Trade with the EU, nurses, and tuition fees: factchecking Prime Minister's Questions

9 December 2015

Trade with the EU

"Three million UK jobs are linked to trade with the EU"—Angela Eagle

Recent estimates suggest somewhere around three to four million jobs are linked to trade with the European Union. These are jobs linked to trade with the EU, as Ms Eagle said, not EU membership per se.

These estimates broadly assume that the proportion of employment linked to EU exports is roughly the same as the proportion of the UK's output based on EU exports and adjust for employment in different parts of the economy.

In terms of the potential impact of a 'Brexit', Jonathan Portes (senior research fellow at the National Institute for Economic and Social Research, which produced one of the earlier estimates) has noted that "there is unlikely to be any significant long-run impact" on employment.

One of the authors of the original research on this topic, Professor Iain Begg, told the Telegraph last year that leaving the EU wouldn't mean an overnight loss of jobs or prosperity, but that these jobs become "a bit more vulnerable".

Read our briefing for more information.

"Half our exports go there [to the EU]"—Angela Eagle

About 44% of our exports of goods and services went to countries in the European Union in 2014. So not quite half. The last time the proportion of exported goods and services heading to the EU crossed the 50% line was in 2008. This proportion has been generally declining since 2006.

a_lesser_share

You can reach 50% in 2014 by only looking at trade in goods—which excludes over 40% of all of the UK's exports.

It's been suggested that exports of goods to the EU are overstated due to the 'Rotterdam effect', where goods are re-exported from places outside the EU through ports in the EU. ONS estimates attempting to adjust for this effect for trade with the Netherlands indicate that somewhere between 46% and 50% of the UK's goods exports head to the EU (more on this here).

Nurse training

"Currently, we have a situation where two-thirds of the people in England who apply for nurse training courses are turned down."—George Osborne

We've asked the Treasury where this number comes from.

It's possibly from the Royal College of Nursing.
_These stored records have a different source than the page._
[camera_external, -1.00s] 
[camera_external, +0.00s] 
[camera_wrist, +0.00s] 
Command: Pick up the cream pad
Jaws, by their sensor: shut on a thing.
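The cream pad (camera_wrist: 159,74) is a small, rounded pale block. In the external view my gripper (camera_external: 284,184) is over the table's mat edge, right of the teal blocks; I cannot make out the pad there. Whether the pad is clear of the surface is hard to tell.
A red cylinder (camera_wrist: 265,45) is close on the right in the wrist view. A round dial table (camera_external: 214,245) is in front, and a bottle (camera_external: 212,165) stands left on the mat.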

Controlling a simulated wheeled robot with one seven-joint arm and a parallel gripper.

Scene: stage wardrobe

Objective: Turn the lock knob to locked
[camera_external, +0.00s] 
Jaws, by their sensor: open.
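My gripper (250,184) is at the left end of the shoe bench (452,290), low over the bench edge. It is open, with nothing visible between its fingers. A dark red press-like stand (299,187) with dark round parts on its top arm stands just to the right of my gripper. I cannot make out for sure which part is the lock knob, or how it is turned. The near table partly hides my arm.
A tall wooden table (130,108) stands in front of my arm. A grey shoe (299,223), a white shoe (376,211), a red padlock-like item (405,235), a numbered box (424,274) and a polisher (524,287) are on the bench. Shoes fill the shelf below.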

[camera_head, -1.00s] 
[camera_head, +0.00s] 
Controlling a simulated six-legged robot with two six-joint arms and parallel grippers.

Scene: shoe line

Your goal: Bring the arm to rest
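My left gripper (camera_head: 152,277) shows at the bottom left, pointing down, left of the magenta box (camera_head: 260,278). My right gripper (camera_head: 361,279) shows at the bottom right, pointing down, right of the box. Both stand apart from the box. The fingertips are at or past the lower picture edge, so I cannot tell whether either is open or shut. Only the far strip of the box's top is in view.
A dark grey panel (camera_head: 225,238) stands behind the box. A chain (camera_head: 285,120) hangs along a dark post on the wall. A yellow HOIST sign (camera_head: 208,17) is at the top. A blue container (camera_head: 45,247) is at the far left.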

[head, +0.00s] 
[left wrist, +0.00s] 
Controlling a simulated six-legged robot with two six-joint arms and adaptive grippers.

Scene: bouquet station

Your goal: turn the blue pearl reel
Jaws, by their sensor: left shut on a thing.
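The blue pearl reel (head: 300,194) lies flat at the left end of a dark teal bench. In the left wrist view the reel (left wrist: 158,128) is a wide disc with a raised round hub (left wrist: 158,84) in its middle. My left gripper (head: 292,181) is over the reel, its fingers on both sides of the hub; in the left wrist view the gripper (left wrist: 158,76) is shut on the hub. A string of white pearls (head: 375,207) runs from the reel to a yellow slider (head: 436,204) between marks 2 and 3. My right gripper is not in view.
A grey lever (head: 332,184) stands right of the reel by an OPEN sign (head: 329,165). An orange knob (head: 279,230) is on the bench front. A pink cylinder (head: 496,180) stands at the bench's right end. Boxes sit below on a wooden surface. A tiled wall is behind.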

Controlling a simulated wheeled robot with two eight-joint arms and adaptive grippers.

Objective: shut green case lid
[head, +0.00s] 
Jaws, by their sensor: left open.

Earlier this year the Telegraph attributed it to the organisation's then chief executive, Dr Peter Carter. He said that there were 57,000 applicants for nursing courses last year but 37,000 of them—roughly 65%—were rejected.

These figures are slightly different to some we've seen before from the College. It has previously said that in 2014 there were 53,000 applicants in England, and 31,000 of these weren't accepted onto a course. That's 60%, so three-fifths of applicants.

Both figures are from the body that processes university applications, UCAS. The number of accepted applicants is publicly available on the UCAS site, but the number of applicants was provided to the College on their request. UCAS told us they were correct.

We don't know why the numbers behind that "two thirds" estimate are different (it's possible they refer to applications for courses starting this year), and have asked the College if it can help.

Tuition fees

"When the Chancellor tripled tuition fees he set the repayment threshold at £21,000. He has now frozen that threshold and the Institute for Fiscal Studies tell us that many students will bear many extra thousands of pounds in repayments".—Daniel Zeichner

"When they [the Labour party] introduced tuition fees, the payment threshold was £15,000. We've increased that to £21,000".—George Osborne

The repayment threshold is the income level at which graduates have to start repaying their student loans. The 2012 tuition fee increase came with an increase in the threshold at which graduates start repaying, from £15,000 to £21,000. This meant that graduates were repaying less per year than they would have done under the old system. 

The intention was that this £21,000 threshold would "periodically" be increased to reflect earnings. So far this hasn't happened, and the government has opted to keep it at this level until 2021. Doing so, according to the Institute for Fiscal Studies (IFS), will mean that its value will over the five year period decrease close to the value of the pre-2012 threshold (the £15,000), once inflation has been taken into account.

That means that some students will be paying back more money than they would have done, had the threshold increased. 

The equivalent impact between the threshold being increased in line with inflation each year and it staying the same is that graduates will be repaying just under a further £4,000 on average (at present value), according to the IFS.

It says that middle-income graduates will be hit hardest by this change, seeing their annual repayments rise from £900 to £1,100 (in 2016 prices).